■ **SUPPLIED INFORMATION**

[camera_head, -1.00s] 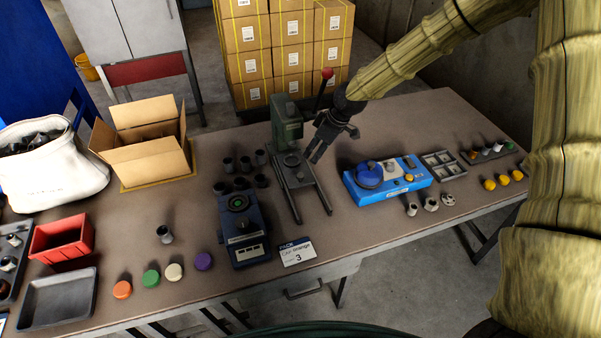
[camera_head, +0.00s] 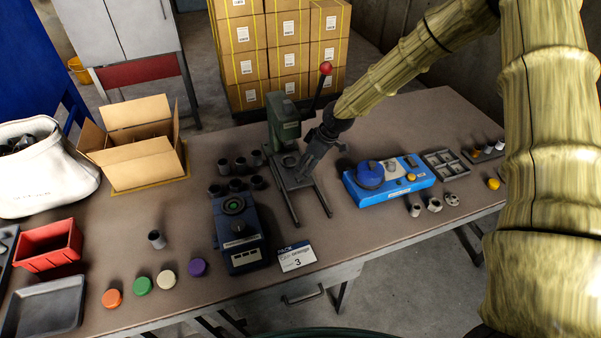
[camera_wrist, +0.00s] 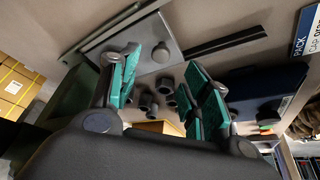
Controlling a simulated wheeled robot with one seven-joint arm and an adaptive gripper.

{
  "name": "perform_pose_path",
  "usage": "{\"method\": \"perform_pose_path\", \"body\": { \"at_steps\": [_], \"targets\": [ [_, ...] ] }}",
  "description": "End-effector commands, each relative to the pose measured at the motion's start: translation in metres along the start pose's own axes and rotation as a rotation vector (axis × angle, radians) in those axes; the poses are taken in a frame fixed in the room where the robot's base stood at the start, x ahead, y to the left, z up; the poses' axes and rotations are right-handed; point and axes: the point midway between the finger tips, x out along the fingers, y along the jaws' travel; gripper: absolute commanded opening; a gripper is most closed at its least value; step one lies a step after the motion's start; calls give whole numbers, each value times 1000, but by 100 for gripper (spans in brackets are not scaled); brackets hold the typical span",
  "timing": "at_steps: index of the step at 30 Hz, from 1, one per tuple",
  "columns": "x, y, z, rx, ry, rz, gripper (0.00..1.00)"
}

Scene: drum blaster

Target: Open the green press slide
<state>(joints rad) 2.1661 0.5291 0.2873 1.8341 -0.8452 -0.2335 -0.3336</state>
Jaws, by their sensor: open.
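The green press (camera_head: 284,122) stands at the middle back of the table, with a red-knobbed lever (camera_head: 325,68) at its right. Its grey slide plate (camera_head: 291,167) sits at its foot, with two dark rails (camera_head: 322,198) running forward from it. My gripper (camera_head: 303,170) is over the slide area and hides part of the plate. In the wrist view the teal-padded fingers (camera_wrist: 162,98) are apart with nothing held between them. The slide plate (camera_wrist: 155,45) and a rail (camera_wrist: 228,42) show beyond the fingers. I cannot tell whether the fingers touch the slide.
A dark blue device (camera_head: 240,232) and several dark cups (camera_head: 240,165) stand left of the press. A blue fixture (camera_head: 388,181) stands to the right. The table in front of the rails is mostly clear.

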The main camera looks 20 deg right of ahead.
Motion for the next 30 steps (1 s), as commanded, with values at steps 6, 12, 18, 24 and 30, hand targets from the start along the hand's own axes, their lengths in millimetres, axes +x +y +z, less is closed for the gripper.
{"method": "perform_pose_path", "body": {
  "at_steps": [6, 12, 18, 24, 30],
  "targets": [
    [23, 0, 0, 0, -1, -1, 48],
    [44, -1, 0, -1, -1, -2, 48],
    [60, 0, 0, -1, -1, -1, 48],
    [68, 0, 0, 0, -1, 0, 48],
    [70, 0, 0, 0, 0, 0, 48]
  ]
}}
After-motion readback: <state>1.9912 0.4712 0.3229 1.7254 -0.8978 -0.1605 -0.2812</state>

■ **SET PROBLEM**
Go through the listing above and quote it exactly, apart from its images.

■ **WRITTEN RESPONSE**
[camera_head, -1.00s] 
[camera_head, +0.00s] 
[camera_wrist, +0.00s] 
Controlling a simulated wheeled robot with one seven-joint arm and an adaptive gripper.

{
  "name": "perform_pose_path",
  "usage": "{\"method\": \"perform_pose_path\", \"body\": { \"at_steps\": [_], \"targets\": [ [_, ...] ] }}",
  "description": "End-effector commands, each relative to the pose measured at the motion's start: translation in metres along the start pose's own axes and rotation as a rotation vector (axis × angle, radians) in those axes; the poses are taken in a frame fixed in the room where the robot's base stood at the start, x ahead, y to the left, z up; the poses' axes and rotations are right-handed; point and axes: the point midway between the finger tips, x out along the fingers, y along the jaws' travel; gripper: absolute commanded opening; a gripper is most closed at its least value; step one lies a step after the motion's start; calls give whole numbers, each value times 1000, but by 100 for gripper (spans in brackets are not scaled); brackets hold the typical span",
  "timing": "at_steps: index of the step at 30 Hz, from 1, one per tuple",
  "columns": "x, y, z, rx, ry, rz, gripper (0.00..1.00)"
}

Scene: drum blaster

Target: Open the green press slide
<state>(joints rad) 2.1661 0.5291 0.2873 1.8341 -0.8452 -0.2335 -0.3336</state>
Jaws, by their sensor: open.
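The green press (camera_head: 284,122) stands at the middle back of the table, with a red-knobbed lever (camera_head: 325,68) at its right. Its grey slide plate (camera_head: 291,167) sits at its foot, with two dark rails (camera_head: 322,198) running forward from it. My gripper (camera_head: 303,170) is over the slide area and hides part of the plate. In the wrist view the teal-padded fingers (camera_wrist: 162,98) are apart with nothing held between them. The slide plate (camera_wrist: 155,45) and a rail (camera_wrist: 228,42) show beyond the fingers. I cannot tell whether the fingers touch the slide.
A dark blue device (camera_head: 240,232) and several dark cups (camera_head: 240,165) stand left of the press. A blue fixture (camera_head: 388,181) stands to the right. The table in front of the rails is mostly clear.

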The main camera looks 20 deg right of ahead.
Motion for the next 30 steps (1 s), as commanded, with values at steps 6, 12, 18, 24 and 30, hand targets from the start along the hand's own axes, their lengths in millimetres, axes +x +y +z, less is closed for the gripper.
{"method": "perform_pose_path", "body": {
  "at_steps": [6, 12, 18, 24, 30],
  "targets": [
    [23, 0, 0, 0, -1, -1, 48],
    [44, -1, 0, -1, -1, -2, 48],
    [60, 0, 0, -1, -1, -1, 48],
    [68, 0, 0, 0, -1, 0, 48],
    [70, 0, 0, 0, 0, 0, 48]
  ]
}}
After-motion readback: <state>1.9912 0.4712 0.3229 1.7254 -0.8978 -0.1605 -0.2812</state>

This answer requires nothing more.